Depending on your firm’s size, it may make sense to invest in video equipment and hire a full time videographer to handle your legal video depositions. On the other hand, even the largest of firms find that using legal video services allows them to focus on what they do best without worrying about video equipment and hiring additional staff. Whether you hire a full time legal videographer or use a legal video services provider, both have their pros and cons.

Pros and Cons of Hiring a Full Time Legal Video Staff Member

Having a full time videographer on staff ensures that someone is available to videotape your deposition – unless she is busy videotaping one of your partners’ depositions. Having a videographer on staff also ensures consistency. For example, your videographer will understand all of your firm’s requirements and video format preferences. Plus, when the legal video work is performed in-house, you less time is spent waiting for copies to be delivered to your office. In addition, if you need a tape containing excerpts from previously recorded depositions, your videographer will most likely be able to edit the deposition for you in a timely manner.

However, having another person on the staff means that you will be paying a salary regardless of whether your firm has any depositions scheduled. In addition to the salary costs, your firm will also be responsible for taxes, health insurance, and other costs associated with human resources. In addition to the cost of the legal videographer, you’ll also need to invest in video equipment including video and audio recording equipment as well as video capture and editing equipment.

In order to get the most out of your legal video investment, your attorneys will need to coordinate the scheduling of depositions. After all, if you only have one videographer and one video camera, if two depositions are scheduled for the same time, one of the attorneys will need to hire an outside legal video services provider.

Pros and Cons of Using Legal Video Services

Teaming up with a legal video services provider is ideal for most firms as most won’t have enough depositions to justify hiring a full time videographer. Legal video services providers have the equipment, staff, and know-how to provide you with timely services, even if you have several depositions taking place at once. In addition to providing your firm with video services, many companies specializing in legal video also offer court reporting services and real time reporting.

Obviously, you won’t incur any equipment costs with an external firm handling your videography needs. You also will only pay for the services that you need, as you use them. With a full time staff member, you pay whether or not the videographer is actively filming or editing.

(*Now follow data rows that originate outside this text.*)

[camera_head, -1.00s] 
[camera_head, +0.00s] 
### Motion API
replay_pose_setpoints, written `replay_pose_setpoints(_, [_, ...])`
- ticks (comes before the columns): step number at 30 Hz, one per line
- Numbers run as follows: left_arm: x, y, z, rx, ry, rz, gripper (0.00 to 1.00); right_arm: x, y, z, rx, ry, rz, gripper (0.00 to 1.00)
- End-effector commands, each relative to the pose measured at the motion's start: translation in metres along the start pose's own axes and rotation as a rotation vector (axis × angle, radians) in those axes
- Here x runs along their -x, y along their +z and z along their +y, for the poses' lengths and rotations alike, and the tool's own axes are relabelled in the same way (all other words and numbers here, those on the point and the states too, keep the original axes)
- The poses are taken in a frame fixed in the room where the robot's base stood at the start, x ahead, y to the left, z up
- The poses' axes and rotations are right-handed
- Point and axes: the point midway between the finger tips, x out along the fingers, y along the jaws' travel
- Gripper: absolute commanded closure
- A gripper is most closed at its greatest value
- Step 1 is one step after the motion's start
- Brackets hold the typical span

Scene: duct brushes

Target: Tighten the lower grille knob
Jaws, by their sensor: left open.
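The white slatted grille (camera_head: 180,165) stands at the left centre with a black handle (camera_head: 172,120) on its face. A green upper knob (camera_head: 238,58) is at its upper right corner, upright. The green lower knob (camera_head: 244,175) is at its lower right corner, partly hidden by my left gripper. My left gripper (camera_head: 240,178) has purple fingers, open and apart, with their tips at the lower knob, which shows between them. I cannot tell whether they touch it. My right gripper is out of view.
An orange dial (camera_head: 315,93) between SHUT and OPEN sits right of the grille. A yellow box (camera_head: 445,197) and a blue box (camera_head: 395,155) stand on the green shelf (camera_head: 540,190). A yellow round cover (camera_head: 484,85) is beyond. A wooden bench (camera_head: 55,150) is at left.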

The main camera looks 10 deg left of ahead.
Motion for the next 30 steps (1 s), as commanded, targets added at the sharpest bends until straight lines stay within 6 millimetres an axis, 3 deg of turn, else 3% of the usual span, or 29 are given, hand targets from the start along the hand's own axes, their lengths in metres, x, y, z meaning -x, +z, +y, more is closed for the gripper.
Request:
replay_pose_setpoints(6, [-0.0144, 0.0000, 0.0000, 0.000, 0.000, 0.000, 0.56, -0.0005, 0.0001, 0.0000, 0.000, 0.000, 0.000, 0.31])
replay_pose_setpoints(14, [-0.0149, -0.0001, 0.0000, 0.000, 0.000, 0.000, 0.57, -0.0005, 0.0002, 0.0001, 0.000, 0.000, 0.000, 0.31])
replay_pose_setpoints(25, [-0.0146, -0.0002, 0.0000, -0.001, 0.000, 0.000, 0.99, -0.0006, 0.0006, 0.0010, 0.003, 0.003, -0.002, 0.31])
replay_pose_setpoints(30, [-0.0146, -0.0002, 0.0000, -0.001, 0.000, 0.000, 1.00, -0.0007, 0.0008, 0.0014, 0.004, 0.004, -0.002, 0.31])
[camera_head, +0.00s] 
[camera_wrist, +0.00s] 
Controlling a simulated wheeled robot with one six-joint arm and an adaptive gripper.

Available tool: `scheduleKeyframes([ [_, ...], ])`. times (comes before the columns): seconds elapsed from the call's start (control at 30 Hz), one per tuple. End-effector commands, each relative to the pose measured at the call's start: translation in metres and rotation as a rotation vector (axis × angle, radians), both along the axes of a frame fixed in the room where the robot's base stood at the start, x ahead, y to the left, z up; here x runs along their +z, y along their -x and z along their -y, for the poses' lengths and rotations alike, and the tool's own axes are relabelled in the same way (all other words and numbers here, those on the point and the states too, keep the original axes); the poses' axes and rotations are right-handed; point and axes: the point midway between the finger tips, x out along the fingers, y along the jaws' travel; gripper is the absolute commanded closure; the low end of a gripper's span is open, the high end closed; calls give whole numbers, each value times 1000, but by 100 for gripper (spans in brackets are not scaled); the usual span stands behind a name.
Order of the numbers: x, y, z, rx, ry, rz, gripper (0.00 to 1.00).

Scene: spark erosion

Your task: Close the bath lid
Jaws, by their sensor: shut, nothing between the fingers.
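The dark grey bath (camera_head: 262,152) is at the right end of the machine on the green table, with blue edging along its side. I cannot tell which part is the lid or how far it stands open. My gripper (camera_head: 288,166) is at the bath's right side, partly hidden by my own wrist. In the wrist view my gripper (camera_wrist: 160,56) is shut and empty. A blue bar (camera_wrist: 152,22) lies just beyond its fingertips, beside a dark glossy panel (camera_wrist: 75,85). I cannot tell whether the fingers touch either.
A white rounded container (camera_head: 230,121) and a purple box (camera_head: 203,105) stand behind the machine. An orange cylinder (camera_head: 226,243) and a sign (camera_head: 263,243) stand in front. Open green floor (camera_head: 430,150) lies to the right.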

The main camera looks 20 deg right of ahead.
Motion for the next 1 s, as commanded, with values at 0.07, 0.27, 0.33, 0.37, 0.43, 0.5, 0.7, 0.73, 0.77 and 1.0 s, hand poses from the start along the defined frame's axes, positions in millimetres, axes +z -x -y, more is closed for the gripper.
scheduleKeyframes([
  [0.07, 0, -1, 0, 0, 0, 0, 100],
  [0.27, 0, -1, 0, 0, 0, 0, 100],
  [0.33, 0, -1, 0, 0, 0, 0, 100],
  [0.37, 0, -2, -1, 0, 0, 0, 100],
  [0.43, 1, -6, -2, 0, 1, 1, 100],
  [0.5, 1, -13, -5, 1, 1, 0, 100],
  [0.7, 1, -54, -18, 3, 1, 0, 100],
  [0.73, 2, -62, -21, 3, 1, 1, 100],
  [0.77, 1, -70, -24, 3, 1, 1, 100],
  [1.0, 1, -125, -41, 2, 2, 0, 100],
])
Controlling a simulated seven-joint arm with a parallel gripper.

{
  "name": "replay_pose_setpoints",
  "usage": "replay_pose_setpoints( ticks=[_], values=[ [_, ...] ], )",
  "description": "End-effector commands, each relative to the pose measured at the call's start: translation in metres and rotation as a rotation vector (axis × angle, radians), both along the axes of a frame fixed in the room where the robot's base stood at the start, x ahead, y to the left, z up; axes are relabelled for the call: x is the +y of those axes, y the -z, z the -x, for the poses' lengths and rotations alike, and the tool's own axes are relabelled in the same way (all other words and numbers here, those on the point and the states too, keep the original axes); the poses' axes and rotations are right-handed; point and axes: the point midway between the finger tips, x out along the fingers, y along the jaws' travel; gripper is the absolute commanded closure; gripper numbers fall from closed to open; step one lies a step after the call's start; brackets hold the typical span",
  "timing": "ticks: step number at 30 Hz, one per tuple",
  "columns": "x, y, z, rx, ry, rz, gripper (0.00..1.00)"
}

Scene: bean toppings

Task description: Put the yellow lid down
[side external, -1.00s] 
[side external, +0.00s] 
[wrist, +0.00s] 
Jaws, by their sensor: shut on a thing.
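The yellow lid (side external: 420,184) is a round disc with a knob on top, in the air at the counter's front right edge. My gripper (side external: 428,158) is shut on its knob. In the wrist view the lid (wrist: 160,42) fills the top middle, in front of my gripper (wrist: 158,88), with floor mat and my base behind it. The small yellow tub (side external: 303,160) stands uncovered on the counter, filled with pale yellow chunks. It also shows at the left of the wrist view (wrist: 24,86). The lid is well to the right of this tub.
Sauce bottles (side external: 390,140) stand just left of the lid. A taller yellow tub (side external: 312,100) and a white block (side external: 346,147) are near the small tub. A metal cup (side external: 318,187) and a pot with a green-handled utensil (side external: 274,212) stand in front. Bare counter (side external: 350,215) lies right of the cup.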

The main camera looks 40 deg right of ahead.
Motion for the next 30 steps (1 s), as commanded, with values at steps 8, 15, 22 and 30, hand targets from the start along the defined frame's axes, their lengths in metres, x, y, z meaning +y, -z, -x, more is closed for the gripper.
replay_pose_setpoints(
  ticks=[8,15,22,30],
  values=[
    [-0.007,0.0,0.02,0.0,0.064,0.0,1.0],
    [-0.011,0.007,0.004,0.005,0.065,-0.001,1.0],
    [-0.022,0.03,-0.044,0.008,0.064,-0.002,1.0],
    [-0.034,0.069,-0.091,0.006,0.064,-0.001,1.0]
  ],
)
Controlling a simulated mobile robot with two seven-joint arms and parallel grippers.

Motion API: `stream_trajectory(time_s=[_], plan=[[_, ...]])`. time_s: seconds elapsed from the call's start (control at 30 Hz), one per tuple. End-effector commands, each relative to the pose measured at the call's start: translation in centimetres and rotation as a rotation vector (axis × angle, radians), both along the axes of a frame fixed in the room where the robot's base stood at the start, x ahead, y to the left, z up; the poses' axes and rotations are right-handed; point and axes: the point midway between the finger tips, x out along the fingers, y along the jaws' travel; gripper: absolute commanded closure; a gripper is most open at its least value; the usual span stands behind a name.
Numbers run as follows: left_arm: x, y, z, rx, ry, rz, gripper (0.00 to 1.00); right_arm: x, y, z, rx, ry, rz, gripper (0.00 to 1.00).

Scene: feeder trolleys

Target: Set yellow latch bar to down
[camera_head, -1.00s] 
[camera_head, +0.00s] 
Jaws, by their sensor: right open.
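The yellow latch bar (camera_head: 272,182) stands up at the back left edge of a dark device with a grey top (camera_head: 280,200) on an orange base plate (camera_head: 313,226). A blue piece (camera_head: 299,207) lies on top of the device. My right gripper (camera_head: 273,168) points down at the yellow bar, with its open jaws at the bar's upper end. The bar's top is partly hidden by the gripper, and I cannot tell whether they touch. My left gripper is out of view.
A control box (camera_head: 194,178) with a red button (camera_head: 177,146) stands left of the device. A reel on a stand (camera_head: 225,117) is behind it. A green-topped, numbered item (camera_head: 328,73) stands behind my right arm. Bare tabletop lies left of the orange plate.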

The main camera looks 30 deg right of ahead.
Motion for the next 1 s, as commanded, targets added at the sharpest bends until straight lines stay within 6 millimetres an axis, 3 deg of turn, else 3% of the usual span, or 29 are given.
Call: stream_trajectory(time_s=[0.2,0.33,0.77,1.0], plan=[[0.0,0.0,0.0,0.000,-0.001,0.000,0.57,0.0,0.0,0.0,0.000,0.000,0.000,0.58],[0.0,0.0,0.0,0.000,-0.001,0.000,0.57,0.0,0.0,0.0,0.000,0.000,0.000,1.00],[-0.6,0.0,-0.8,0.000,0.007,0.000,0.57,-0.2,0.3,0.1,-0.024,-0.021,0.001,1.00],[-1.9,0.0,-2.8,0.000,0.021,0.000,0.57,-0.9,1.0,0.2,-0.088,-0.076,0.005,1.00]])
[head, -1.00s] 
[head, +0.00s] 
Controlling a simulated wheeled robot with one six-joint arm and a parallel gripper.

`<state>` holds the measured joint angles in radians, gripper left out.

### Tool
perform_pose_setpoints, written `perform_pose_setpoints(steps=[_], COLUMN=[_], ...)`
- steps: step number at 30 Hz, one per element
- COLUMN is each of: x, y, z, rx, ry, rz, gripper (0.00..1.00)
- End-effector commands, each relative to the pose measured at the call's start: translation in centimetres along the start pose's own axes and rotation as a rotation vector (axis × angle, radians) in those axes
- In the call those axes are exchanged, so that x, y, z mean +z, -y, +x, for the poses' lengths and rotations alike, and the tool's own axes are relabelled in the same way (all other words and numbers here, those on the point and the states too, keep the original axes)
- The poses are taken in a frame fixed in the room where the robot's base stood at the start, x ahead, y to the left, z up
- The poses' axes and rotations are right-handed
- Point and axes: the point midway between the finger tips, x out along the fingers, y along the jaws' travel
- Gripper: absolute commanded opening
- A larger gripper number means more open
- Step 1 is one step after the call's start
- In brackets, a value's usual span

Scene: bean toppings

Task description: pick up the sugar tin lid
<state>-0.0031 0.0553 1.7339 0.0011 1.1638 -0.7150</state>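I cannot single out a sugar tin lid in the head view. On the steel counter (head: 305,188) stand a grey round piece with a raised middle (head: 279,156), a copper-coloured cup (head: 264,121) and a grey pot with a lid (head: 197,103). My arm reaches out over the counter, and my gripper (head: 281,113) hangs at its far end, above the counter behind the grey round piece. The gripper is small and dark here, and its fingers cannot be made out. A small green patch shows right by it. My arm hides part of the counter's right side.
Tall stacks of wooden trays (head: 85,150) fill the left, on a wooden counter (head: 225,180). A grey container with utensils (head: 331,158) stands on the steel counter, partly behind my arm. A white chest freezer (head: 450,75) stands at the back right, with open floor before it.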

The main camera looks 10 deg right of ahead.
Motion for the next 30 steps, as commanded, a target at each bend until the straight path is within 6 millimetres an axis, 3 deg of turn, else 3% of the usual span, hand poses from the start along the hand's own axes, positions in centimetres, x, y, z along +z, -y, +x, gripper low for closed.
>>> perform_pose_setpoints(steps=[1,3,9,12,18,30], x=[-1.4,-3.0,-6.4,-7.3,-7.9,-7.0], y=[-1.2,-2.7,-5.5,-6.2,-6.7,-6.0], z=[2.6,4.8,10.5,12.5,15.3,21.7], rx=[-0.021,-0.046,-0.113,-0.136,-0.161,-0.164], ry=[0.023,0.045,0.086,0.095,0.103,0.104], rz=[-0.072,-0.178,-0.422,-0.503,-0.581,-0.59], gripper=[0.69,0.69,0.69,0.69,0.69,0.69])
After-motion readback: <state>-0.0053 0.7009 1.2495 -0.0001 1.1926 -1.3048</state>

If you’re considering doing your video in-house, do the math and come up with an annual cost for video equipment, recruitment, and salary expenses. Now, estimate the number of hours you’ll need video services for the entire year. Divide your total investment by the hours needed and you’ll come up with an hourly cost for in-house videography. Compare that hourly cost to the hourly cost of your current video services provider and you’ll likely find that it makes sense to continue outsourcing.